Submitter: Tony Willis, Jan Noordam
Description: Lloyd Higgs was born in New Brunswick, Canada, in 1937. He was selected as a Rhodes Scholar in 1958 and spent three years in Oxford, where he earned his Doctorate in Solar Astronomy in 1961. At a Dutch workshop on galactic structure he met Professors Oort and van der Hulst, and was bitten by the radio astronomy bug.

After returning to Canada he worked for the National Research Council in Ottawa until 1980. He then moved to Penticton, British Columbia, where he was director of the Dominion Radio Astrophysical Observatory (DRAO) until 1994. His strong, quiet leadership left the observatory a tremendous legacy. He also was a very friendly and approachable individual.

Lloyd had an additional Dutch connection: Like so many of the Greats of radio astronomy, he spent a year and a half in Leiden in the sixties. There he made extensive measurements of the Dwingeloo telescope beam at the frequency of 820 MHz. These were published in a BAN article in 1967 and were used to correct the 820 MHz all-sky survey data published by Elly Berkhuijsen in her 1971 Leiden PhD thesis. A young Wim Brouw assisted Lloyd in using the computer to reduce the data he collected.

Lloyd himself later became an expert software developer. Together with the late Govert (Geoff) Croes he developed a complete data reduction system for the DRAO Synthesis Telescope (DST) that is still in use today. He was a key player in the DST and the Canadian Galactic Plane Survey. The photo shows him as he would often be found in the 1990s, hard at work solving a software problem.

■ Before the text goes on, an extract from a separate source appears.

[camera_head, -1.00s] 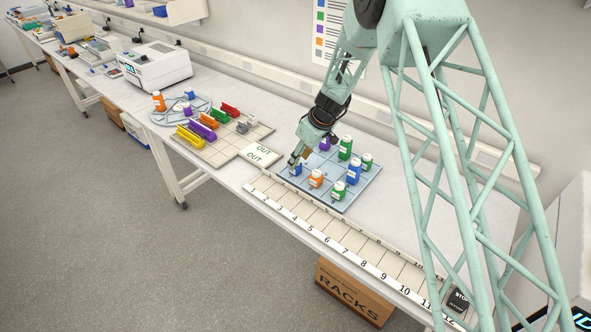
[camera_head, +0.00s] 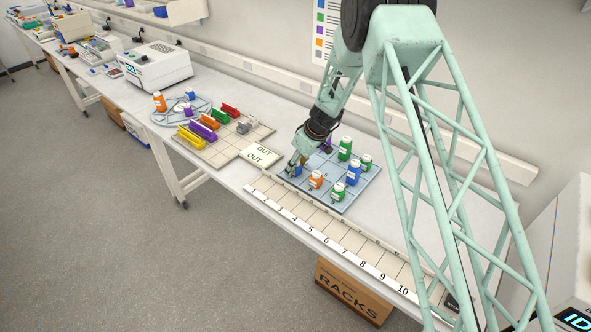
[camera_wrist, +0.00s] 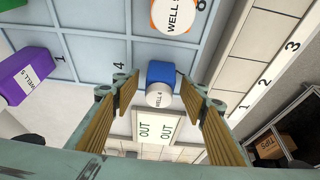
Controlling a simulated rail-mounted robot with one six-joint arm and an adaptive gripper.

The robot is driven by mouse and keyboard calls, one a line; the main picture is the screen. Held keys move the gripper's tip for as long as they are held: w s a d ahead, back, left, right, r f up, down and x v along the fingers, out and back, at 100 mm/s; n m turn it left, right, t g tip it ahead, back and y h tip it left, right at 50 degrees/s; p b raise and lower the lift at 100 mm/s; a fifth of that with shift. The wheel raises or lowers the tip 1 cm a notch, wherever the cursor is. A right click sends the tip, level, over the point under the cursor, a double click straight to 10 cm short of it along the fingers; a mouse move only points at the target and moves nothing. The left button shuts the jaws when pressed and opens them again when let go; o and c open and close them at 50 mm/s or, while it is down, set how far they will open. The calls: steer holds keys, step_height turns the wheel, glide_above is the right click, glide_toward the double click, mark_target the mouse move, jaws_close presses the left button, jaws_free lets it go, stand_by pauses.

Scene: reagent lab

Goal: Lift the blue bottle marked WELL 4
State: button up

Rhodes Scholars tend to be people with a strong interest in public service and Lloyd was no exception. As a teenager in 1953, he was chosen, from among the Queen Scouts of New Brunswick, to attend the Coronation of Queen Elizabeth II, an occasion he would never forget. Later in life he contributed extensively to the Royal Astronomical Society of Canada and was an active member of the Rotary Club in Penticton. Active and adventurous to the last, he enjoyed golf, skiing, travel, hiking, tennis, sailing, food, drink, family and friends. A life well-lived by any measure.